Schließlich halte ich diese Grundzüge des Radikalen Konstruktivismus auch für eine gute Ausgangsposition für die wissenstheoretische Auseinandersetzung mit Data Science. Auch hier haben wir es mit einem hoch formalisierten, auf pragmatische Zusammenhänge abzielenden Umfeld zu tun. Das Ergebnis muss formal betrachtet schlüssig sein und sollte keine Rechenfehler sichtbar machen, der Bezug der Daten und Algorithmen zu ihren Objekten kann ausgeblendet werden. Dass das oft zu sozial, ethisch und auch epistemisch unvorteilhaften Ergebnissen führt, hat Cathy O’Neill in “Weapons of Math Destruction” ausgeführt.

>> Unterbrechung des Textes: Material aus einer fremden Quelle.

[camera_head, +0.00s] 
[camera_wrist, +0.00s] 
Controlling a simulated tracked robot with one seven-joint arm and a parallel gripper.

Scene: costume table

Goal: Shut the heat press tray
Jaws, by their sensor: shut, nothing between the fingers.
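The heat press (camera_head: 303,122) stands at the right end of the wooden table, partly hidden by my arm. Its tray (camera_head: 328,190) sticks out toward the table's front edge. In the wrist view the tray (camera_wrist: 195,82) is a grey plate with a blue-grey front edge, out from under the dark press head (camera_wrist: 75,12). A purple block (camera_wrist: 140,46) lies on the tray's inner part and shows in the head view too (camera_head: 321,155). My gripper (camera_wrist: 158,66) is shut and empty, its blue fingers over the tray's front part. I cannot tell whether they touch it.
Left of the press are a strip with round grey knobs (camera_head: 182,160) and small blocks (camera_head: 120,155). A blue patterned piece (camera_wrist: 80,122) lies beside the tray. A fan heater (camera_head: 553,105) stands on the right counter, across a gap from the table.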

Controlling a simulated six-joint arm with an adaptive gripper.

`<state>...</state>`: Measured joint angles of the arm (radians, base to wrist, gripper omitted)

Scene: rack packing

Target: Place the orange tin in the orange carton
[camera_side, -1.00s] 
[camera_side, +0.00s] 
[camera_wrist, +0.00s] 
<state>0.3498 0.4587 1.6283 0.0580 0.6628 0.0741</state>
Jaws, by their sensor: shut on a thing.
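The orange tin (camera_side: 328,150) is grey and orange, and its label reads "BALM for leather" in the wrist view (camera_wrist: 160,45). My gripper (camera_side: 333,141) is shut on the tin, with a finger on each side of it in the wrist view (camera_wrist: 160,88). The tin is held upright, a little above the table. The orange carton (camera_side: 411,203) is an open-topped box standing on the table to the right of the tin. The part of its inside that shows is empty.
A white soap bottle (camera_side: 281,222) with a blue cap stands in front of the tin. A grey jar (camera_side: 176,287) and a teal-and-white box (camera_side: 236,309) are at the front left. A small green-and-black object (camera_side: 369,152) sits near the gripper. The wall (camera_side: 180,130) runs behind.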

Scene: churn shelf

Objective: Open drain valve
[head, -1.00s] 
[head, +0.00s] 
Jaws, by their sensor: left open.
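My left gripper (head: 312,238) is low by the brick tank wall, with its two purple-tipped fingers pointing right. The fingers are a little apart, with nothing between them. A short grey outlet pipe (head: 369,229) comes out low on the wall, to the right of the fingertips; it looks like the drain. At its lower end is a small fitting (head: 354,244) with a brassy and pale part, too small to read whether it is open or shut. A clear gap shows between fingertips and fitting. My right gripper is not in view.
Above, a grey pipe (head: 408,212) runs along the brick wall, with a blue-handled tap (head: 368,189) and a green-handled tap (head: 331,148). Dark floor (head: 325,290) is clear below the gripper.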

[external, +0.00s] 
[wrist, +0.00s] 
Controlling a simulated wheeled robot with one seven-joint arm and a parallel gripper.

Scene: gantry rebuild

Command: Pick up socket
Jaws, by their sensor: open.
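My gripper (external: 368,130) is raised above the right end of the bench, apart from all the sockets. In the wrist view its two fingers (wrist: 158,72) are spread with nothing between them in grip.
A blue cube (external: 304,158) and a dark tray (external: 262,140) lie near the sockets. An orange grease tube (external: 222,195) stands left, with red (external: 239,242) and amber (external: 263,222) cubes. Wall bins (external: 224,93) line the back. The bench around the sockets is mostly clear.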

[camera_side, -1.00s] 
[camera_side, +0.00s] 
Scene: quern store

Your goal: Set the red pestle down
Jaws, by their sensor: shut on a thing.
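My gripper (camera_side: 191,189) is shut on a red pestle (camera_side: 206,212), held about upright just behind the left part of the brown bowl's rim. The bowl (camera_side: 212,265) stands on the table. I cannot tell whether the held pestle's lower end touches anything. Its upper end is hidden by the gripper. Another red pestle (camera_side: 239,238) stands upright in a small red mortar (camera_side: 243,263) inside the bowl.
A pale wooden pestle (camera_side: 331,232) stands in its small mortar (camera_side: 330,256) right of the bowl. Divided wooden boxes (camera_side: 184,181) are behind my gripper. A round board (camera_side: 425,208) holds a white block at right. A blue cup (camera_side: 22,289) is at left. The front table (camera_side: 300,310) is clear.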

Konstruktivismus kann durchaus ein Framework sein, um Data Science-Fragestellungen wissenstheoretisch und wissenschaftsphilosophisch zu behandeln – beide, Data Science und Radikaler Konstruktivismus müssen sich aber letztlich auch einer großen Frage stellen, die über den eigentlichen Anspruch dieser Konzepte (oder Disziplinen) hinausgeht: Reicht das? Sind wir wirklich zufrieden damit, pragmatische formalistische Zusammenhänge und deren Abläufe zu analysieren – oder wollen wir doch mehr? Zumindest der Zweck von Begriffen und ihrer Verwendung sollte stets präsentes Thema sein – das meint auch Glasersfeld.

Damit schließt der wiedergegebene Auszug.